Check out Crazy Horse Memorial, near Custer, South Dakota, is a huge work-in-progress mountain sculpture of Oglala Lakota warrior Crazy Horse... riding a horse. A similar creative endeavor to the four presidents' faces on Mount Rushmore (only 17 miles away), the sculpture is being carved into and blasted out of Thunderhead Mountain in the Black Hills.
Unlike Mount Rushmore, this sculpture isn't finished yet - and might not be finished for another 50 years or longer. The other difference: this work of art, memorial and tourist attraction is not financed by any government but is a private family endeavor!
Originally commissioned by Henry Standing Bear, Polish-American artist Korczak Ziolkowski began work on the mountain sculpture in 1948. He has since passed away - but his family continues the work of getting the monument finished.

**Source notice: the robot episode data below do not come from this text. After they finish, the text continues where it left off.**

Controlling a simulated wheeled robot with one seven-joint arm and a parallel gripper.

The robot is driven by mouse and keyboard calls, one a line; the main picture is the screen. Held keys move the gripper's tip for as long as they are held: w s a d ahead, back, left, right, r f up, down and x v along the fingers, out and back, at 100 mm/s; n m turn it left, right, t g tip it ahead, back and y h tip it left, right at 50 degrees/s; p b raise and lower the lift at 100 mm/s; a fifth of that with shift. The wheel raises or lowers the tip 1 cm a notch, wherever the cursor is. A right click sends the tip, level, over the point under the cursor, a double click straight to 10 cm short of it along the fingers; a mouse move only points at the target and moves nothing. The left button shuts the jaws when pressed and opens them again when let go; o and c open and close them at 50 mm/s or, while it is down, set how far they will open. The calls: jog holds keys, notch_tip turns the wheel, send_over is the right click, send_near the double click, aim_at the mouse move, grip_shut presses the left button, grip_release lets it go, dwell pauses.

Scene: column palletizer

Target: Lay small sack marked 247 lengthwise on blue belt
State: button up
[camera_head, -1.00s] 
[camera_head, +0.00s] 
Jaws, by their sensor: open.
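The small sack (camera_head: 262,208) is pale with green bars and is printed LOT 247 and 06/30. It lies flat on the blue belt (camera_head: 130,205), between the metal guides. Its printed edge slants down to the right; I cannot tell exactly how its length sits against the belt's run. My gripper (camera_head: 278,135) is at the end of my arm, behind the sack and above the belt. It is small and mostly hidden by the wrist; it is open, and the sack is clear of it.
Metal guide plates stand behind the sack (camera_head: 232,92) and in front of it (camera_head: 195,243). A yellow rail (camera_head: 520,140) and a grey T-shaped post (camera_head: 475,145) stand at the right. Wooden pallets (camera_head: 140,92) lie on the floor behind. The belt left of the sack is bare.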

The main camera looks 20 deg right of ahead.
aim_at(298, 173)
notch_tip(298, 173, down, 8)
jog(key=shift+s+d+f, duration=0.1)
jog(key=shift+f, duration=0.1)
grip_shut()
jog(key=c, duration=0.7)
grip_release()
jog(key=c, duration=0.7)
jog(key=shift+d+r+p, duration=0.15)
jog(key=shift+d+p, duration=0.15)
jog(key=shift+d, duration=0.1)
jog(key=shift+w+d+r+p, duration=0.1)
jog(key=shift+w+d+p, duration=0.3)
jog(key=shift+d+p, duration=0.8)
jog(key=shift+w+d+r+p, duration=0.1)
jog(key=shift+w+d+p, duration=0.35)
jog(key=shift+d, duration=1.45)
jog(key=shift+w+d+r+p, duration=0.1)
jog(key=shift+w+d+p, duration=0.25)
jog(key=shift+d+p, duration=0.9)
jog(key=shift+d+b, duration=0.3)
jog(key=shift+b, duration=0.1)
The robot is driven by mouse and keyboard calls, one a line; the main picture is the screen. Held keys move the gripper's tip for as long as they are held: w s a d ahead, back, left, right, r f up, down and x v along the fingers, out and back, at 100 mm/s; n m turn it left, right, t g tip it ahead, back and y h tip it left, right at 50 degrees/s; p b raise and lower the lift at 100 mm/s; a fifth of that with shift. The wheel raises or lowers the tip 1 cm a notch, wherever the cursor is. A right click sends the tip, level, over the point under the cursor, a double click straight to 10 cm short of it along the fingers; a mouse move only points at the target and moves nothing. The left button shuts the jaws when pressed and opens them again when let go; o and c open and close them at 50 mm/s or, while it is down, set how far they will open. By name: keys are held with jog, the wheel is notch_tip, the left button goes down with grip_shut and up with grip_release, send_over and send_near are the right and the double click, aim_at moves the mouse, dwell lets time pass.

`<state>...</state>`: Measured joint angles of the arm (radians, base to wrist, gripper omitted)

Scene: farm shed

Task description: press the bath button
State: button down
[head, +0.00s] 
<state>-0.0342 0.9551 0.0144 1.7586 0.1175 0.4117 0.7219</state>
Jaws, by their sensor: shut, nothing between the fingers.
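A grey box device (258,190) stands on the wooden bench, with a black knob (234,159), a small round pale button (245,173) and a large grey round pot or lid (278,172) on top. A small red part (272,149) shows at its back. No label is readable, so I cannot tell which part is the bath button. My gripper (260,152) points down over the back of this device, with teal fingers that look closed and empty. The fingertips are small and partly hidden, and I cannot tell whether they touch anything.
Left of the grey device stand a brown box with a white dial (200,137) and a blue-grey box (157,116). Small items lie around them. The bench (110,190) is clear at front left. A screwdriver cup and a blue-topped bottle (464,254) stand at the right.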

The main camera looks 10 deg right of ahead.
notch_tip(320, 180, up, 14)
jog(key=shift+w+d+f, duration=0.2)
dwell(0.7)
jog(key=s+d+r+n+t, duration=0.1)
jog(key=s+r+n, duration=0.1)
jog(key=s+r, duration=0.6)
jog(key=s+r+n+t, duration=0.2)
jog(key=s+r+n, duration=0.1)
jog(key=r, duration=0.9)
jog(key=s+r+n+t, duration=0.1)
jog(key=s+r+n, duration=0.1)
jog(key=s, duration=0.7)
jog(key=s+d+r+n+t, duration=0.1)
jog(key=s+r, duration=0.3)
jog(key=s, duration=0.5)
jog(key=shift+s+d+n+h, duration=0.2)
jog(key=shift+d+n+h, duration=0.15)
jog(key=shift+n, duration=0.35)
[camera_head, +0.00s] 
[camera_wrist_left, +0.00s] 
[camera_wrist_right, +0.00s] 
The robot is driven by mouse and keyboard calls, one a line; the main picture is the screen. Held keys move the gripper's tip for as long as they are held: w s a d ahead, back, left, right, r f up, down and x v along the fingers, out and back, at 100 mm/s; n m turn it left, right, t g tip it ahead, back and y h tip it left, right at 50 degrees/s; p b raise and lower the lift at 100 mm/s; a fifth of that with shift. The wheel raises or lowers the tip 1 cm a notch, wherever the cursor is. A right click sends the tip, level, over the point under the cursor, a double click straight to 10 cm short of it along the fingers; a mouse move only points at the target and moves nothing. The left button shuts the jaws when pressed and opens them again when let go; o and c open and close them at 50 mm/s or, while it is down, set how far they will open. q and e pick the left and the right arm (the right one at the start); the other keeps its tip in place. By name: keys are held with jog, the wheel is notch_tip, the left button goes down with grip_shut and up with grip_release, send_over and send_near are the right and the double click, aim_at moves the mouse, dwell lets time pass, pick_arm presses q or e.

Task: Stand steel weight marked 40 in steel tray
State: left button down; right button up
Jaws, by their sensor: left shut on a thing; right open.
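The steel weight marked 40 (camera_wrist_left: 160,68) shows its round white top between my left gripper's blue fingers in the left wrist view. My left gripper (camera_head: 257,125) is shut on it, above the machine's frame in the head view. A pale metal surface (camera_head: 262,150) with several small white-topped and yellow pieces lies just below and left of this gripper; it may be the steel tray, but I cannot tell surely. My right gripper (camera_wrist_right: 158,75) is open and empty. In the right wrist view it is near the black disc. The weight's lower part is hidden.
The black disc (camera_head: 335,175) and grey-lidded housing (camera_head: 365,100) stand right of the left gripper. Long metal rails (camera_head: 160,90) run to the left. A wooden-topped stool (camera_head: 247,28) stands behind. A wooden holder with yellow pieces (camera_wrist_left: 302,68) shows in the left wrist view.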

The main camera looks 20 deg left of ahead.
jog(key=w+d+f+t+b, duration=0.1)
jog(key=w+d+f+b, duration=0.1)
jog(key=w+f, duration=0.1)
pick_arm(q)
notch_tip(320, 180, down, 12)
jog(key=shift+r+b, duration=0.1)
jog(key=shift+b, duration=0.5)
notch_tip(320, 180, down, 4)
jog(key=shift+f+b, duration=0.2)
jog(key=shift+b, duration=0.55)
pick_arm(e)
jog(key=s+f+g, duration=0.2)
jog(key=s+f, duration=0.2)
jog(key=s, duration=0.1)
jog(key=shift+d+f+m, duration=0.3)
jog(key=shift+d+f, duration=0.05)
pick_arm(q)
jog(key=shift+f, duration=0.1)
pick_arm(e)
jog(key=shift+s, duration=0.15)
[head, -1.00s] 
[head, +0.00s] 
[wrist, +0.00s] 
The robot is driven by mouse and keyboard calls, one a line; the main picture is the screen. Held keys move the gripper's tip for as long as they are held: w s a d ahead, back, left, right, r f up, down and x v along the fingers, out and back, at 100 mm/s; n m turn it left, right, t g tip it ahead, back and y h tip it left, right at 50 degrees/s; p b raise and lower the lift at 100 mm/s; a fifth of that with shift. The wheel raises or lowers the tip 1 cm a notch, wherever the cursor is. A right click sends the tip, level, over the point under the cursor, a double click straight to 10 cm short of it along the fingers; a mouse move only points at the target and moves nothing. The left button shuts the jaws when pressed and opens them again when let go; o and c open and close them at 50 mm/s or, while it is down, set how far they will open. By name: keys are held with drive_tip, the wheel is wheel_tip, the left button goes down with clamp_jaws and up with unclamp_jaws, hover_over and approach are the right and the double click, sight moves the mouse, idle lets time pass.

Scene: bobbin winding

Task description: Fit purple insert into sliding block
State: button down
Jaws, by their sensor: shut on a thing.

They also manage the memorial, which includes the Indian Museum of North America, the Native American Cultural Center, a restaurant, and several other smaller sculptures, like the Nature Gates, the Fighting Stallions and a tribute to 9/11 victims and first responders.
Personally, I was a lot more excited to see the Crazy Horse monument than those Mount Rushmore heads. As many Germans are, I'm very fascinated with Native American culture and its heroes and was very moved by Henry Standing Bear's statement “My fellow chiefs and I would like the white man to know the red man has great heroes, too.”